South-Central Section (37th) and Southeastern Section (52nd), GSA Joint Annual Meeting (March 12–14, 2003)

Paper No. 11
Presentation Time: 8:00 AM-12:00 PM

STRUCTURAL GEOMETRY OF THE EASTERN BLUE RIDGE PROVINCE, CENTRAL AND NORTHERN VIRGINIA


CHAPMAN, James B., Williamsburg, VA 23187, BAILEY, Christopher M. and GRIFFITH, Ashley, jbchap@wm.edu

The contact between Mesoproterozoic granitoid gneisses and metasedimentary rocks of the Neoproterozoic Lynchburg Group on the southeastern flank of the Blue Ridge anticlinorium in central and northern Virginia has long been interpreted as a southeast dipping unconformity. The Lynchburg Group consists of metamorphosed arkosic sandstone, graywacke, siltstone, and minor cobble conglomerate deposited in a subaqueous rift setting. We mapped 100 km2 in the eastern Blue Ridge at locations in Nelson and Madison Counties. In Nelson County the basement-cover contact dips to the northwest with basement rocks structurally above the Lynchburg Group. At the contact bedding in metasiltstones and fine-grained metasandstones dips northwest and sedimentary structures indicate that beds are upright. Greenschist facies mylonite zones within the basement complex also dip northwest, have down-dip mineral elongations, and display top-to-the southeast (reverse) kinematic indicators. These observations are consistent with a northwest dipping reverse fault, not an unconformity. The overall structure of the Lynchburg Group in Nelson County is a broad anticline. In Madison County the basement-cover contact dips to the northwest and bedding in Lynchburg metasiltstones near the contact is upright and dips to the northwest.
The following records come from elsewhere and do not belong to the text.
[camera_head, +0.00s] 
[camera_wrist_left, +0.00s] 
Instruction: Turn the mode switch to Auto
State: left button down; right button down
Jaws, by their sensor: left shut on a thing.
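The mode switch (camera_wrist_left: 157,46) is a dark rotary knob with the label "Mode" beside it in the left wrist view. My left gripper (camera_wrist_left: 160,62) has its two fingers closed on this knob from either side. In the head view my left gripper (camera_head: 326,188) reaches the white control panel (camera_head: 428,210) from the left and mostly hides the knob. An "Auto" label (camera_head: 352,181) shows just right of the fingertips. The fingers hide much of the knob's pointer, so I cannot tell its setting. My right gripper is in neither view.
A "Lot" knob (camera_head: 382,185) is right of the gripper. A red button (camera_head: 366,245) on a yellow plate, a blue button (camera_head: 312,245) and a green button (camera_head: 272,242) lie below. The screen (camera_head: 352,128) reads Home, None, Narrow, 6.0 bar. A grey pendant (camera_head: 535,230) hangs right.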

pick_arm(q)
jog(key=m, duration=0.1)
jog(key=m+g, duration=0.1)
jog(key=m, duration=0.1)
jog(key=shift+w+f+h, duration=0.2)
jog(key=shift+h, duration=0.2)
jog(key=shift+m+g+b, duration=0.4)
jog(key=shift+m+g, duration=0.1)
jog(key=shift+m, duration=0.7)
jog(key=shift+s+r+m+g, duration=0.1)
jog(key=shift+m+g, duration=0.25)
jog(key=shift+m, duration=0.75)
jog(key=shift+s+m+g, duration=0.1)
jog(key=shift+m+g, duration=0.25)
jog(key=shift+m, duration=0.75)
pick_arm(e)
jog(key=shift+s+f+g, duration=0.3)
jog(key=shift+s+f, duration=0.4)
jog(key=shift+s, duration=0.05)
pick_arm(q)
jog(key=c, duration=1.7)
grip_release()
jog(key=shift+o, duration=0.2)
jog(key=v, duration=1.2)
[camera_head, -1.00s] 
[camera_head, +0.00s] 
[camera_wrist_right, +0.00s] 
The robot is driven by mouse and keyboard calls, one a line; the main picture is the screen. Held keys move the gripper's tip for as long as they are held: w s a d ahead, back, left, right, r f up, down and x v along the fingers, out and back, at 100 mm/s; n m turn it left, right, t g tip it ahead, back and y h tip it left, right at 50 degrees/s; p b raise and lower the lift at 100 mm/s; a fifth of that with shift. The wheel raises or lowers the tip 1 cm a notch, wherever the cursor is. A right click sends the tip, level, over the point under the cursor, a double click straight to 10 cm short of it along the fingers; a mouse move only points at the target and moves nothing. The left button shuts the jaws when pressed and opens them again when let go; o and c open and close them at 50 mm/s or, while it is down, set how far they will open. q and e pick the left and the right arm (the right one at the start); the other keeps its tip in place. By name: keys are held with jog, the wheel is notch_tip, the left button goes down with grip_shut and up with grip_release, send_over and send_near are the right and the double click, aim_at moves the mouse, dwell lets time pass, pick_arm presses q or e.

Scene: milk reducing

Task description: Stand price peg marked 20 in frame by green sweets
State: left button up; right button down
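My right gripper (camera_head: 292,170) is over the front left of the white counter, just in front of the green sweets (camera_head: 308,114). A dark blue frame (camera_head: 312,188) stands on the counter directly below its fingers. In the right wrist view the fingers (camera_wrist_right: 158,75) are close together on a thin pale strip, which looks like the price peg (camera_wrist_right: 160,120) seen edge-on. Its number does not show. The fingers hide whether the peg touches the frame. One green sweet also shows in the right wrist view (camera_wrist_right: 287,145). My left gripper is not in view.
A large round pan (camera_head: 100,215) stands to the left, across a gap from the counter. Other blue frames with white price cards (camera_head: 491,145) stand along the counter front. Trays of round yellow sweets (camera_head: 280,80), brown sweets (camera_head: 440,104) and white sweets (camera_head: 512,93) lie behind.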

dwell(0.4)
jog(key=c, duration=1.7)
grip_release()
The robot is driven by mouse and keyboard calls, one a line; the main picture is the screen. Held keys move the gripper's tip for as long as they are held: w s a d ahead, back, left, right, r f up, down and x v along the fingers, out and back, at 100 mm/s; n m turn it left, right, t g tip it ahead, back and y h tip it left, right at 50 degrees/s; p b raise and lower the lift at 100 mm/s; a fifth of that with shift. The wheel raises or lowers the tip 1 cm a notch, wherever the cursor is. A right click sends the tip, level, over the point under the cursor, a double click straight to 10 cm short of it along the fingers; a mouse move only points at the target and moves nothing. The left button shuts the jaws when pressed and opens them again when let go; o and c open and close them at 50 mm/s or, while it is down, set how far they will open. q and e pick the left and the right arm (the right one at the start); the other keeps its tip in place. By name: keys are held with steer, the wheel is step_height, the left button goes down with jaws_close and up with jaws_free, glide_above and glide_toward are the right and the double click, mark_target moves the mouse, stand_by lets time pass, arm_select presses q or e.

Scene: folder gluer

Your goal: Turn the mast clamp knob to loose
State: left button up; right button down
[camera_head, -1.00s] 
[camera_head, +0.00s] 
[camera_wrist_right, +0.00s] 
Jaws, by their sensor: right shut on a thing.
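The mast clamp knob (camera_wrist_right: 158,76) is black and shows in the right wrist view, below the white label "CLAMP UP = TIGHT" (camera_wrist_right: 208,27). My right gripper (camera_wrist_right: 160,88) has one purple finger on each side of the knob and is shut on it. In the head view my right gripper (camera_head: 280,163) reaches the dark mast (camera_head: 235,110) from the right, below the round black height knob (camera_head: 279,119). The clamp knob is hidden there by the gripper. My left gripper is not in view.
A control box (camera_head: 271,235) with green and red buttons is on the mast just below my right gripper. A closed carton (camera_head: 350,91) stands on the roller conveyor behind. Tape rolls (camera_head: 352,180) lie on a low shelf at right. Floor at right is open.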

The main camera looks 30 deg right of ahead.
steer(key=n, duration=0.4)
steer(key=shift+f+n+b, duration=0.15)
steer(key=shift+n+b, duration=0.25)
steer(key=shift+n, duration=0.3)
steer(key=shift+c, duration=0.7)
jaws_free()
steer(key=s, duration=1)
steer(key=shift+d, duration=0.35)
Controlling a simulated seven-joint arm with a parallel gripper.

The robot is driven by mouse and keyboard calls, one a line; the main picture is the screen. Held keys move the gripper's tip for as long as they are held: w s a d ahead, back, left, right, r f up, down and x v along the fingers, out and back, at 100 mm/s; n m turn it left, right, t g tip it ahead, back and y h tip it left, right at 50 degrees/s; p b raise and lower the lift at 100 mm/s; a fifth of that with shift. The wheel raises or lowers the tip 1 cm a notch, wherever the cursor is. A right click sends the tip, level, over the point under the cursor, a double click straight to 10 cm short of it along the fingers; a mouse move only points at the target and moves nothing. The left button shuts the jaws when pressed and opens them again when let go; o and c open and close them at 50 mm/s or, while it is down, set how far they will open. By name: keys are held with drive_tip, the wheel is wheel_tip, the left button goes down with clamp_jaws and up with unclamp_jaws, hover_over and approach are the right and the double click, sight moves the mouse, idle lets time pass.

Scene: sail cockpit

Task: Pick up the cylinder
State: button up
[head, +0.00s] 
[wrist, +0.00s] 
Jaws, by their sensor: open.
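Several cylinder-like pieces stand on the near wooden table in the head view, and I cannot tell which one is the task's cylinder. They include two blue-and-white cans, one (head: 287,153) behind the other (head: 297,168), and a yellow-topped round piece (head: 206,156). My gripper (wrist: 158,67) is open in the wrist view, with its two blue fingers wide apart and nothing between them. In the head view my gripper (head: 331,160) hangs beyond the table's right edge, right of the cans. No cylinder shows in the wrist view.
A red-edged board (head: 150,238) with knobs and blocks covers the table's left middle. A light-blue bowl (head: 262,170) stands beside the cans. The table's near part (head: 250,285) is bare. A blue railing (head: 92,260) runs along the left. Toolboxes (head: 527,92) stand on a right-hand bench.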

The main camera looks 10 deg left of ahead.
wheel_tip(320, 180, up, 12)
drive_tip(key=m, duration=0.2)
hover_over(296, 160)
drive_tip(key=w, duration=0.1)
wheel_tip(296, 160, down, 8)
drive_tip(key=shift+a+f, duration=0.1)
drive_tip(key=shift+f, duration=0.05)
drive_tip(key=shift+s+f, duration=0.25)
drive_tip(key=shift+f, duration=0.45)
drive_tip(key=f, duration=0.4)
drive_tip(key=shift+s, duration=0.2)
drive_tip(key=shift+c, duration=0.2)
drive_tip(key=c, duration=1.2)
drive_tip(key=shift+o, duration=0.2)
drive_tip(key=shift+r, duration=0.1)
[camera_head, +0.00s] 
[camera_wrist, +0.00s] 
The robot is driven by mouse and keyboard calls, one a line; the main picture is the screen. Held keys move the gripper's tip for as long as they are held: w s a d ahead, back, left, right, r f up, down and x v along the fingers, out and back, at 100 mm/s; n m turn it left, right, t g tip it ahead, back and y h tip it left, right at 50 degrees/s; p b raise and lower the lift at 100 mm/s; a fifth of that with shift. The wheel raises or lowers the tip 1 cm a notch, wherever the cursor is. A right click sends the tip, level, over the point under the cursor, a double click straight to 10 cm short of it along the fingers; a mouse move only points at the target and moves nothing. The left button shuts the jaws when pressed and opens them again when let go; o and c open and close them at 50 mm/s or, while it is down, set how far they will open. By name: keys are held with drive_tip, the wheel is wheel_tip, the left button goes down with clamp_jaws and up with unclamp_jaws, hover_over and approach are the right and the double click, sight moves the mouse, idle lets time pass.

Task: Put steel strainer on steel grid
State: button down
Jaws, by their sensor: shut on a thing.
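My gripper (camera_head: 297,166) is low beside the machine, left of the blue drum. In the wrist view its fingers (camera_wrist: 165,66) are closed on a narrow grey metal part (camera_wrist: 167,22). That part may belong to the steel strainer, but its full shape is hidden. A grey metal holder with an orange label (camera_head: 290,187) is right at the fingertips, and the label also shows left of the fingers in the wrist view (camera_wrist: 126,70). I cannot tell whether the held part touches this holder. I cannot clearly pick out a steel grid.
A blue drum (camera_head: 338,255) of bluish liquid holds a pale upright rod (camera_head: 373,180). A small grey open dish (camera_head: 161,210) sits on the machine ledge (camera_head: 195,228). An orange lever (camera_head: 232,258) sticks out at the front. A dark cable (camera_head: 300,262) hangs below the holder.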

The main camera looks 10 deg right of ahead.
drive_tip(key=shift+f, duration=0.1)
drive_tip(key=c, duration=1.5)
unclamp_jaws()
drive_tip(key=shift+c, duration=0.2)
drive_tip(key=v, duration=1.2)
At a few locations blocks of basement granitoids are imbricated with cover rocks. The basement-cover contact interpreted to be a northwest dipping reverse fault in Madison County. At the map-scale the Lynchburg Group is folded into a sequence of tight to open anticlines and synclines that plunge to the gently northeast. The steeply dipping reverse fault at the basement-cover contact in the eastern Virginia Blue Ridge is interpreted to be a structure that accommodated northwest-directed shortening during the Paleozoic and may be related to the movement of Blue Ridge basement over ramps.